Richardson was treated unfairly in Arkansas

I realized that writing about the loss of one of our generations greatest basketball head coaches, former Arkansas coach Nolan Richardson, needed to be addressed.

I just want to go on record saying that I will never watch another sporting event with the University of Arkansas as a participant. The way Richardson was forced out of the job is sad and disgusting and has tarnished the image of the University of Arkansas.

The man didn’t have a tirade, nor did he throw a hissy-fit, as many of the media moguls have been labeling his press conference comments. That’s all they were, comments. Just because a man raises his voice and speaks with passion, doesn’t mean he is being unruly, nor does it mean he is threatening.

Trust me on this one, I know a lot about being misunderstood as to the rationale behind an argument when raising your voice.

I don’t think I need to go into detail about one college coach, let’s call him “Rob,” that has had numerous run-ins with the media, but you can learn all about him on March 10 on ESPN.

The way Arkansas treated this situation was poor and callous and just plain disheartening. To be bought out, which is a fancy way to say “you’re fired, now take your money and leave,” for speaking your mind doesn’t say very much about notions of free speech in our country.

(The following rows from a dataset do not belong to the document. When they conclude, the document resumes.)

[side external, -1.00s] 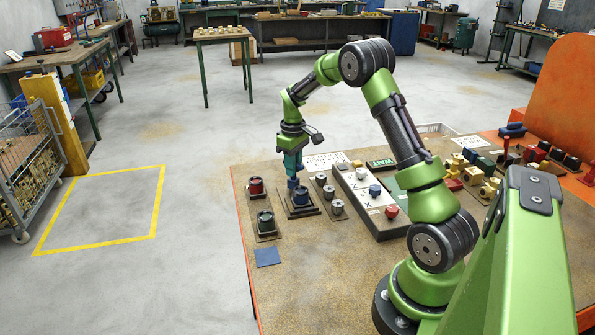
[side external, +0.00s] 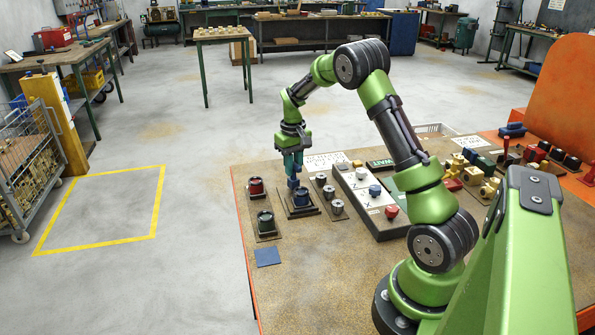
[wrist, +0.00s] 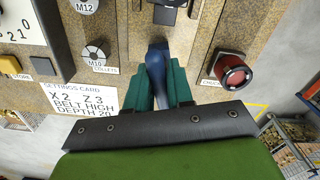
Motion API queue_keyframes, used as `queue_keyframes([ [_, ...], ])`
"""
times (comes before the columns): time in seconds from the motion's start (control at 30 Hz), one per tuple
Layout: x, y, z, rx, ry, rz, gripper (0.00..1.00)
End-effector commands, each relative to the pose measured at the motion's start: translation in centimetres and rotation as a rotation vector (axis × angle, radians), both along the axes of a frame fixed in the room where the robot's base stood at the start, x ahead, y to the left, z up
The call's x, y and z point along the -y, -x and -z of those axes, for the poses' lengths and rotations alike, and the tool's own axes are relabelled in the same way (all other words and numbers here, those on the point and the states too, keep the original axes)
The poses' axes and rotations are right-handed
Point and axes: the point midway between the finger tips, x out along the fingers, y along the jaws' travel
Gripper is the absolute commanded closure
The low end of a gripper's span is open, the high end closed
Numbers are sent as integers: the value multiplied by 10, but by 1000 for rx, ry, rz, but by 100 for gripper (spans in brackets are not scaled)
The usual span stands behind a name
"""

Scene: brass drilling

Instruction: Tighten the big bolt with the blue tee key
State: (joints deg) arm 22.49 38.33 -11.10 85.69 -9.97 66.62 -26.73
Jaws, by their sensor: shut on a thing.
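My gripper (side external: 293,172) is shut on a blue piece, which I take to be the blue tee key (wrist: 156,66). The piece stands between the two teal fingers in the wrist view. In the side view the fingers point down, and the blue piece (side external: 293,183) shows just below them. It is over the back left of a dark stand (side external: 302,211) that bears a blue round part (side external: 302,197). I cannot tell whether the key touches this part. No big bolt can be made out for sure; the key's lower end is hard to see.
Grey knobs (side external: 337,207) and a white panel (side external: 362,190) with coloured knobs are to the right. A blue square (side external: 267,257) lies at the front left.

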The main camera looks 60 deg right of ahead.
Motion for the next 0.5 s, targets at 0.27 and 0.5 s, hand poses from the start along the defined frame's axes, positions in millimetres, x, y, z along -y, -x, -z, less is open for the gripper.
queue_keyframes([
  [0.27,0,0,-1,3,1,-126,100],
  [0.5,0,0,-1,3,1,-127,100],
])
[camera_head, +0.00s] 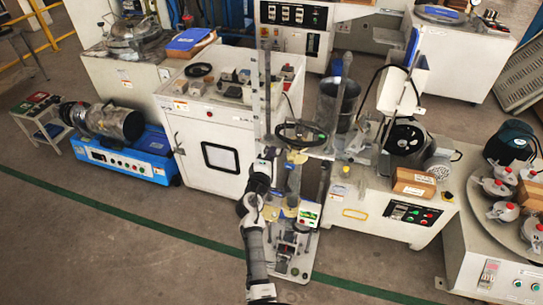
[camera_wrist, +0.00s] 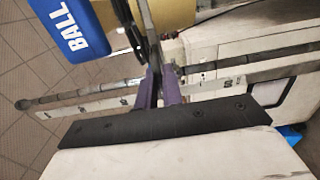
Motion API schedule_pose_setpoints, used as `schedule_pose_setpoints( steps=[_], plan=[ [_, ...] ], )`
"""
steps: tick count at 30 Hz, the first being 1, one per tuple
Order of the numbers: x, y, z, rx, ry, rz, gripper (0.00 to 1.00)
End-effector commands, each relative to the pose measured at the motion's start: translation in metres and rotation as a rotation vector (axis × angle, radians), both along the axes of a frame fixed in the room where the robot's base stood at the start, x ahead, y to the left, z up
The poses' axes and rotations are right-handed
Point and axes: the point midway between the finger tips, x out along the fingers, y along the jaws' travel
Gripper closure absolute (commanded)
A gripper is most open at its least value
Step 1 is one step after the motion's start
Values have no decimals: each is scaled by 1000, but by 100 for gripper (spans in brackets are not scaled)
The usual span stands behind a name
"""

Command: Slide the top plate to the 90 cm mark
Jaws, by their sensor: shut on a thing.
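In the head view a test stand (camera_head: 298,262) has a base on the floor and tall upright posts. A pale yellow top plate (camera_head: 297,157) sits partway up the posts. My gripper (camera_head: 275,154) is at this plate's left side. In the wrist view my gripper's purple fingers (camera_wrist: 157,88) are close together, shut on a thin grey part, probably of the top plate; the exact contact is hidden. A pale ruler (camera_wrist: 92,106) with dark marks runs beside a dark rod (camera_wrist: 72,96) behind the fingers. Its numbers are too small to read.
A white cabinet (camera_head: 215,152) stands behind and left of the stand. A white machine (camera_head: 385,215) with a control panel is close on its right. A blue machine (camera_head: 125,158) is at the left. The floor (camera_head: 150,235) in front is largely clear.

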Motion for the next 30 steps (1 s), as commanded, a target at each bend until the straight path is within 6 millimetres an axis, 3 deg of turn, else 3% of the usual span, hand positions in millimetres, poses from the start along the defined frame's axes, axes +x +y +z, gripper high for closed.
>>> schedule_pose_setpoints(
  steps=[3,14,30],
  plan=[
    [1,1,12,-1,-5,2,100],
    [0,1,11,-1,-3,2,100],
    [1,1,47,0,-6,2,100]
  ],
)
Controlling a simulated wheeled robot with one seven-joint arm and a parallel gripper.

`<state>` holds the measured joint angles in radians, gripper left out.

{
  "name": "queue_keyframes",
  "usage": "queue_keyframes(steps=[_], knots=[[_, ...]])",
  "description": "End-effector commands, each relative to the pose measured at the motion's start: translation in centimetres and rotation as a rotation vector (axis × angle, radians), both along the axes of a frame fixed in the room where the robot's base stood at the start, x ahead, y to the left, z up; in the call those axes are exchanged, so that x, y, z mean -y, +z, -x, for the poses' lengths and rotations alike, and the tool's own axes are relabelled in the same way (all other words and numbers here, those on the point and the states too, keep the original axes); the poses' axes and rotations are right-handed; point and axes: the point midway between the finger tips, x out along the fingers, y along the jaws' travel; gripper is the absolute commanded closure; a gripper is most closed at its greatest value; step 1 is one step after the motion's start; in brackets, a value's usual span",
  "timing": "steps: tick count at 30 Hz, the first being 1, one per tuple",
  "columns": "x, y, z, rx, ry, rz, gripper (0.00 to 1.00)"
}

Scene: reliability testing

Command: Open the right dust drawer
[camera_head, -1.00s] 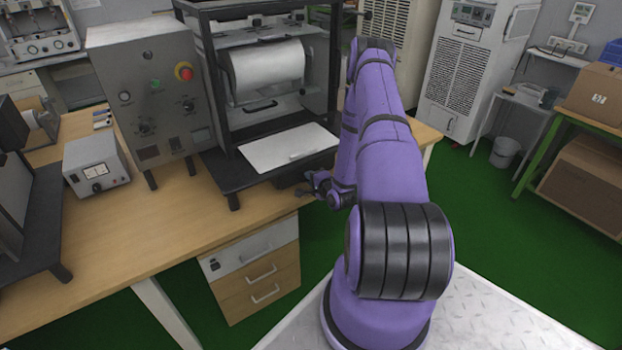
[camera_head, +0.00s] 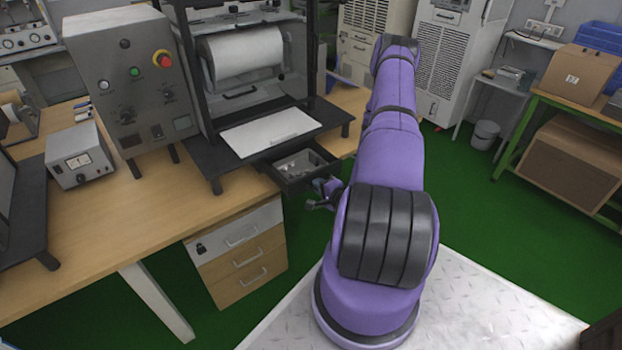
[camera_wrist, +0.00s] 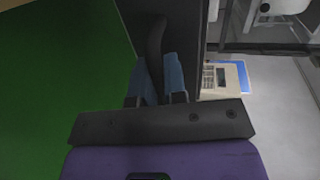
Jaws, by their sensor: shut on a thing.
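The dust drawer (camera_head: 303,166) is a dark tray pulled out from under the front of the black-framed machine (camera_head: 245,75). Small pale bits lie inside it. My gripper (camera_head: 325,192) is at the drawer's front, partly hidden by my purple arm. In the wrist view, my gripper's blue fingertips (camera_wrist: 158,80) are shut on the dark curved drawer handle (camera_wrist: 155,42), which stands out from the dark drawer front (camera_wrist: 185,25).
A white plate (camera_head: 270,132) lies on the machine's base just above the drawer. A control box with a red button (camera_head: 163,60) stands left of the machine. The wooden desk (camera_head: 130,215) has white and wooden drawers (camera_head: 235,250) below.

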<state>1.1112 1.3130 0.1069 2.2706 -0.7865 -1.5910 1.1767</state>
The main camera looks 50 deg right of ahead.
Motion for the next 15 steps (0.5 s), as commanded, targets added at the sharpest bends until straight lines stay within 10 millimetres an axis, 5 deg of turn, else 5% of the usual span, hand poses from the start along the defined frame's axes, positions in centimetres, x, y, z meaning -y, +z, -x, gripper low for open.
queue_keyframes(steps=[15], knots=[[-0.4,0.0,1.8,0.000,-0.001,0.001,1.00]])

The firing was what weak- and feeble-minded people like to call, “politically incorrect.” Who decides what is politically incorrect? How incorrect is the truth? What is so wrong about stating the obvious?

I hope Richardson takes another high-profile coaching job so he can schedule a game against the Razorbacks and put them through a brand new version of “40 minutes of Hell.” I would love it, I would love to see him destroy them.

Nobody outside of the program knows just exactly what the coach has gone through. Nobody knows what he has had to put up with living in the shadow of Eddie Sutton. Nobody knows exactly how long he held in those comments. I’m sure it has been a while.

If his buy-out was race-related, which it definitely seemed to be, and if Athletic Director Frank Broyles really meant it when he said, “We believe it’s time for a change in the leadership for the best interests of the basketball program,” then I wonder how the Arkansas brass feel about naming Richardson’s assistant head coach Mike Anderson to the job. He has been his assistant for the full tenure of Richardson’s stay at Arkansas.

The chancellor, the athletic director and the whole administration that oversaw the actions of the past nine days really looked like a bunch of idiots and perpetuated the myth that southern whites, are and always will be, racists. I am so glad I am not affiliated with any southern states.

In a 1994 New York Daily News article, Richardson said, “If I was white and I did what I’ve done here, they’d build statues to me… Eddie Sutton did the same thing here and he became god.”

Coach, you will never read this but, I did not even know Sutton was the coach at Arkansas and it doesn’t matter he was there for 11 years. It was in the late seventies and early eighties, I didn’t know that basket ball existed. I hate the University of Arkansas, I even hate the whole state of Arkansas now. I would rather drive through the Gulf of Mexico to get to Oklahoma

For most of us college students, Richardson was the coach when we started to follow college basketball. He was the only thing for the Razorbacks and now that he are gone they don’t have a leg to stand on. It’s going to be a hard fall down to the bottom.